Just as troubling, perhaps, is the continuation of the season two storyline involving Tyler, the kid who stalked Hannah, but who was bullied and tormented so much in the first two seasons that he nearly shot up his school. In the season two cliffhanger, Clay Jenson, the show’s problematic nominal lead prevented Tyler from doing so (to the show’s credit, at least, it leans into what makes Clay such an asshole in the third season). After Clay thwarted Tyler’s attempt to shoot up the school, he and most of the rest of the characters help Tyler evade the police and dispose of his guns, deciding instead to protect Tyler and hide his secret, which might not otherwise be a big deal except that his secret was that he was going to kill dozens of students during prom with an assault weapon.
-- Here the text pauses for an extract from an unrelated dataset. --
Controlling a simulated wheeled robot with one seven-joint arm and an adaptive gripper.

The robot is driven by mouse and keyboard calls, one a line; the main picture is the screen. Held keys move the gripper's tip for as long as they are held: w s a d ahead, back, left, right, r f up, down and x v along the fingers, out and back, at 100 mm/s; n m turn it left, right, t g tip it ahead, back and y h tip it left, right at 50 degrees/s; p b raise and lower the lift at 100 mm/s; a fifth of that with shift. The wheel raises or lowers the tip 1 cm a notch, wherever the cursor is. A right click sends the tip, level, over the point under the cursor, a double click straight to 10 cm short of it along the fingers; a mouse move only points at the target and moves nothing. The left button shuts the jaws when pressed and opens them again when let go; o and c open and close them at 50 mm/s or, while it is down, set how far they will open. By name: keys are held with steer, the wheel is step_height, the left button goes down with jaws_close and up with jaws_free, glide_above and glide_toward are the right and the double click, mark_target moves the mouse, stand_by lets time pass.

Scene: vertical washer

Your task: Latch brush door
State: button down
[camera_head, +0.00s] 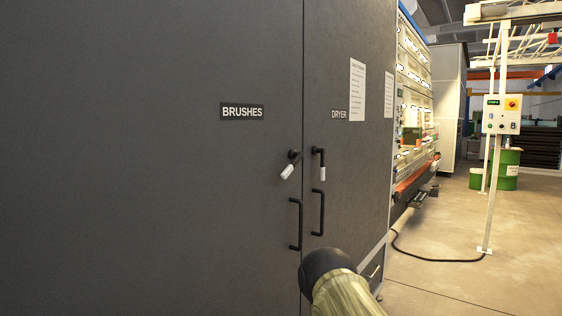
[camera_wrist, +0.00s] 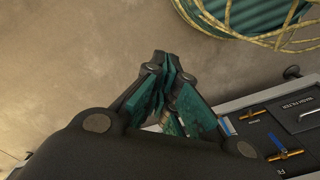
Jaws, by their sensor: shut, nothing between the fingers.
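The dark grey brush door (camera_head: 150,190) carries a BRUSHES label (camera_head: 242,112) and appears flush with the dryer door (camera_head: 345,180) beside it. Its latch handle (camera_head: 291,165) is black with a white grip and sits tilted, the grip pointing down and left. A black pull handle (camera_head: 296,224) is below it. My gripper (camera_wrist: 165,65) is shut and empty in the wrist view, over bare floor. The head view shows only part of my arm low in front of the doors, not the gripper. No brush latch shows in the wrist view.
The dryer latch (camera_head: 320,163) hangs straight down, with its own pull handle (camera_head: 318,212) below. A panel marked WASH FILTER (camera_wrist: 285,115) is right of my gripper in the wrist view. A control post (camera_head: 490,170) stands right; open floor (camera_head: 450,275) lies before it.

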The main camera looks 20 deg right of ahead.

Maybe instead of “keeping an eye on Tyler” at all times, the students could instead find him some professional help.
There’s also Jessica’s provocative storyline. In season two, she testified against Bryce, and in season three, she decides to become an advocate for sexual assault victims, but when her survivor’s group decides to protest Bryce’s funeral, Jessica wavers. Meanwhile, she’s also sleeping with Justin, the ex-boyfriend who enabled Bryce to rape her. All of these touchy storylines are obviously worth exploring, but 13 Reasons Why often isn’t able to do so with the kind of delicate hand required. It also tackles so many issues that it doesn’t give proper due to most of them. There’s a troubling lack of nuance in a lot of the storylines, and it would serve parents of teenagers well to watch alongside them.
It all makes for discomfiting viewing, although several of the characters — despite my annoyances with others (Clay, Devin, Alex) — are compelling enough to keep viewers invested, and it’s hard not to watch if only to see if the writers can keep the teetering train on the track all season long. But I do so with a perpetually raised eyebrow.